Wind power installations built over the first decade of this century raised local incomes at the county level, according to a new study by several federal agencies.
The study, “Ex post analysis of economic impacts from wind power development in U.S. counties,” reviewed the time period from 2000 to 2008 and concluded personal county level income rose an average of $11,000 per MW. The median increase in total county-level personal income resulting from this sample of wind power installations was estimated to be 0.2% with a range of 0.03% and 0.9% at the 25th and 75th percentiles, respectively.
These wind farms also added 0.5 jobs per MW. The median increase in county-level employment was estimated at 0.4%, with an increase of 0.1% and 1.4% at the 25th and 75th percentiles, respectively.

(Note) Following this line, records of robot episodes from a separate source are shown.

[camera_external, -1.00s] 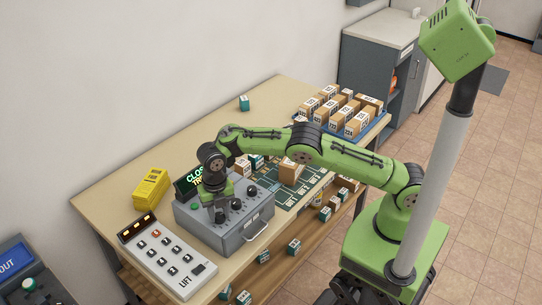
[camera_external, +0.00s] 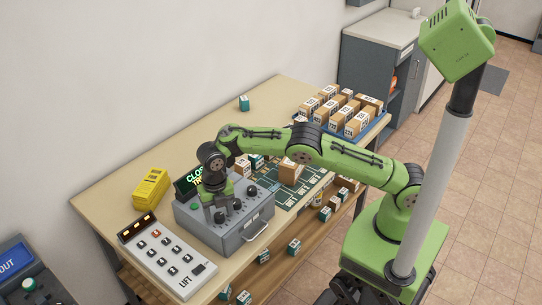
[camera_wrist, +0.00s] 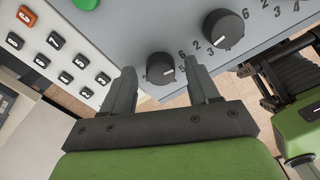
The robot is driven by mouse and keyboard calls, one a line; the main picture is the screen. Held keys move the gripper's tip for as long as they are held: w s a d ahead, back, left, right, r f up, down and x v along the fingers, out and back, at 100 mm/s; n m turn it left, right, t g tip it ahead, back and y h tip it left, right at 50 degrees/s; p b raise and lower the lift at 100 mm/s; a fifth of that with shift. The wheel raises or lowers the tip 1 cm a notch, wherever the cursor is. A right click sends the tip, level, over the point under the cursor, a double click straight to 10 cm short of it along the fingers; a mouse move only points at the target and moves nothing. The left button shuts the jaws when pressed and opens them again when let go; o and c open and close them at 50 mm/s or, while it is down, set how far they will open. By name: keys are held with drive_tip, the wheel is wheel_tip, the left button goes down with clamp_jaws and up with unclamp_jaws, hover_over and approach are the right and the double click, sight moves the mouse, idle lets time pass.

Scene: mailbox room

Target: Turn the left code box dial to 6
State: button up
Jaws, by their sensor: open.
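The grey code box (camera_external: 250,218) stands on the table with several black dials on its sloped top. My gripper (camera_external: 215,213) is at its left end, pointing down. In the wrist view my gripper (camera_wrist: 163,82) is open, with one finger on either side of the left dial (camera_wrist: 160,66). I cannot tell whether the fingers touch it. The dial's white mark points to the lower right, near a 5, with a 6 just above that; part of its number ring is hidden by the fingers. A second dial (camera_wrist: 223,28) is up and to the right.
A white LIFT keypad (camera_external: 168,257) is close beside the box on the left. A yellow box (camera_external: 151,188) and a dark CLOSED-type sign (camera_external: 188,181) are behind. Small cartons (camera_external: 290,171) lie to the right, and a blue tray (camera_external: 377,126) holds several more.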

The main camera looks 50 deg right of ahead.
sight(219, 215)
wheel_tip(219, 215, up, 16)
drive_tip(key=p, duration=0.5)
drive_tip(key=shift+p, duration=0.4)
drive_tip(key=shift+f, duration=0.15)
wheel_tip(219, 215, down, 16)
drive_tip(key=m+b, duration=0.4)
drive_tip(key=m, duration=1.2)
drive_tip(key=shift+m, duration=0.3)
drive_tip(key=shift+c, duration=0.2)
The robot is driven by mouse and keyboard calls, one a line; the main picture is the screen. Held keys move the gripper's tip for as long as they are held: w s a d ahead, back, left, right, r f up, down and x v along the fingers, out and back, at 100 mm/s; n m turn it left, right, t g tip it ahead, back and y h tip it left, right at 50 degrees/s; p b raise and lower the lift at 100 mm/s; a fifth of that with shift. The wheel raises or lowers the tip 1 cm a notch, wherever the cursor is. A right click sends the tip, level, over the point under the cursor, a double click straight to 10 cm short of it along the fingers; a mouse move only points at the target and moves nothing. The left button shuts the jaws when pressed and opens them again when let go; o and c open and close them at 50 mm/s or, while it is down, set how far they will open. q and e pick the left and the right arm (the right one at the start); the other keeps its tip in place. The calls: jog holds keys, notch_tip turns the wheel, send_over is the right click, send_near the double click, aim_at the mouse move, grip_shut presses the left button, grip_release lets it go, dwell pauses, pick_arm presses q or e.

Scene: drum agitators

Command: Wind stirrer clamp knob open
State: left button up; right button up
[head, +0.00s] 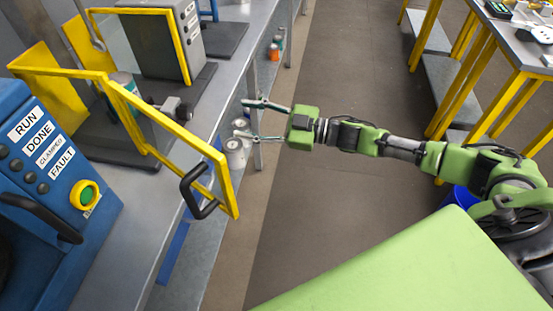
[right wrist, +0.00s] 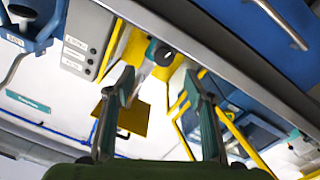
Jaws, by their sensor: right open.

It provides a first-of-its-kind analysis of the impact of wind power development in the U.S. on county-level employment and personal income across 130 counties within 12 states.
The study was conducted by a team of researchers from the Economic Research Service of the Department of Agriculture, the Lawrence Berkeley National Laboratory, and the National Renewable Energy Laboratory, and is published in the journal Energy Economics.
“Policymakers and economic development practitioners interested in the potential impacts of wind power on economic development have, to date, typically relied upon project-level case studies or modeled input–output estimates, often focusing on potential local, state-wide, or national employment or earnings impacts,” the study says.
Those methods are controversial, the study reports, as they overlook impacts at a smaller subset of data. Prior studies also tend not to focus on the long-term impact such developments have on permanent employment.
The current results appear broadly consistent with modeled input–output results, and translate to a median increase in total county personal income and employment of 0.2% and 0.4% for counties with installed wind power over the same period.